À vida, vinha menina de rara beleza, seus olhos guardavam o brilho das constelações, seus cabelos banhados de ouro dançavam como as ondas do mar, alma livre como vento, era ela, a "Kaliste" Mariam nascida para amar, "o amor foi sua estrela guia, seu rumo e como vento, soprou as velas de sua vida.

"Os fenícios pensam tudo como se fosse uma navegação", e do mar vinham todas as coisas da vida, Eirene e Mariam mantinham seus olhos sempre ao horizonte pois era ele que anunciava a chegada de Ahinadab.

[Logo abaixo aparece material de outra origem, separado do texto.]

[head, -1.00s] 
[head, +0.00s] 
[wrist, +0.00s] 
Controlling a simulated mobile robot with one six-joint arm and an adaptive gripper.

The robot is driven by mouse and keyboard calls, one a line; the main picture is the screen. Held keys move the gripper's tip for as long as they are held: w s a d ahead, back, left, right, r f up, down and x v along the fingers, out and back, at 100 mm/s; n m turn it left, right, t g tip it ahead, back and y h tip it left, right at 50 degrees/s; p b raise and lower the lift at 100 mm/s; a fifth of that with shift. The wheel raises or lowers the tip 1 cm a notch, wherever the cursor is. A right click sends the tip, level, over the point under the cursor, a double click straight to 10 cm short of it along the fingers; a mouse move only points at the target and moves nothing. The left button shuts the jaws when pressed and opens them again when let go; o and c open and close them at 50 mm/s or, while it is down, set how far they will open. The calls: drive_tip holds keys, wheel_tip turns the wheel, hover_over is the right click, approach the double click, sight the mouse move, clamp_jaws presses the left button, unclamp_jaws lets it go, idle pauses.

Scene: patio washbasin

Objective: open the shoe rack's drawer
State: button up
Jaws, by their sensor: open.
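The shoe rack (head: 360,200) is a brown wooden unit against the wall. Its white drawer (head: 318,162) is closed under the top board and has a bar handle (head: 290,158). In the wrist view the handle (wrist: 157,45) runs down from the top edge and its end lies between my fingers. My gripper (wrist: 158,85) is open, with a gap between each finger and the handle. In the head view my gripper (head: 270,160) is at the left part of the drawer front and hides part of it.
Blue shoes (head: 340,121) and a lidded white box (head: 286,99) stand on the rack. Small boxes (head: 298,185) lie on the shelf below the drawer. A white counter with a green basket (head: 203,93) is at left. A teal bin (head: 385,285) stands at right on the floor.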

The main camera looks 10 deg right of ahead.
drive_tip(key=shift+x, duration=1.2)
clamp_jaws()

Ainda sobre as águas do mar a menina alegrava-se em avistar seu pai e em terra, o desvelo pelos papiros escritos trazidos da Grécia que como de costume dormiam por algum tempo em um baú de sua casa, Mariam os lia, por vezes os transcrevia e os guardava em sua pequena biblioteca, herdou de seu pai esse amor pelo conhecimento, que durante suas viagens sentava-se na escada do navio para lê-los.

Em uma manhã, quando Ahinadab voltava da Grécia Eirene e Mariam perceberam um grego a bordo, pelos trajes do jovem. Era ele Andrônico um estudante de Filosofia do Liceu de Atenas, que buscava o filósofo de Heloim para saber sobre "Deus ter colocado a eternidade no coração do homem".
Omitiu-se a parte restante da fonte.